Известно, что дети были обоего пола. Жиль, вне всякого сомнения предпочитал мальчиков, но если их не было, мог воспользоваться и девочками. Скажем лишь, что среди жертв, упомянутых в свидетельских показаниях, не фигурирует ни одной девочки. Под словом «ребенок», конечно, может пониматься и девочка, и мальчик. Тем не менее, можно считать, что если сир де Рэ и убивал девочек, то в исключительных случаях, когда его поставщикам или поставщицам не удавалось отыскать ребенка другого пола.
В признании Анрие, сделанном на светском суде, отношения его господина с девочками описаны с известной точностью (сс. 288–289): «…иногда помянутый сир выбирал маленьких девочек, с которыми имел сношения на животе, таким же образом, как и с детьми мужского пола, говоря, что так он больше получает удовольствия и ему не так больно, как бывало, когда он развлекался с ними естественным путем; затем этих девочек умерщвляли так же, как и помянутых детей мужского пола».

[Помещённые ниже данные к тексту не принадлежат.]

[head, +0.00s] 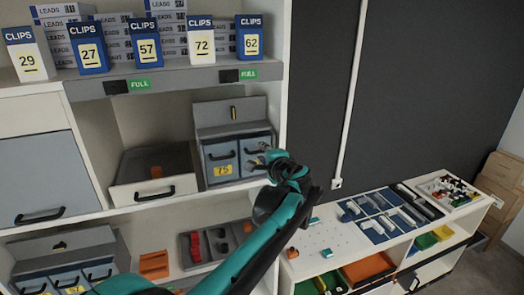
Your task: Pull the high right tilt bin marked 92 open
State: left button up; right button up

1) Катрин де Туар, жена Жиля де Рэ
Аббат Бурдо недвусмысленно заявляет, что нам ничего, абсолютно ничего не известно о жене Жиля де Рэ. Вот что он говорит об этой женщине, Катрин де Туар, и о Марии де Рэ, дочери, которую она родила — или по документам считается, что родила — от Жиля де Рэ: «Они вновь и вновь проходят мимо нас, как смутные тени, и ни один их поступок, ни один намек не позволяют нам выявить их моральный облик»[70]. Мы знаем, что Катрин де Туар скорее всего не сопротивлялась намерениям Жиля жениться на ней и завладеть ее наследством. Но ясно, что муж быстро потерял к ней интерес; всю жизнь ею пренебрегали. Как бы то ни было, сложно представить, что она ничего не знала о преступлениях, сведения о которых были обнародованы на судебном процессе 1440 года.[71]
Когда Жиля де Рэ не стало, она очень быстро вышла замуж за Жана Вандомского, видама[72] из Шартра, для которого этот брак тоже был вторым. В 1441 году он стал камергером герцога Бретонского.
Катрин де Туар получила Пузож, Тиффож и вообще все имущество, которым она обладала до первого замужества. Кроме того, она получила опекунские полномочия в отношении Марии. Однако имущественные права Марии были слишком важны, чтобы долго задерживаться у такого второстепенного персонажа, как Катрин, муж которой лично позаботился об интересах Иоанна V Бретонского.
2) Мария де Рэ, дочь Жиля де Рэ, невеста, затем супруга адмирала Прежана де Коэтиви (1442–1450)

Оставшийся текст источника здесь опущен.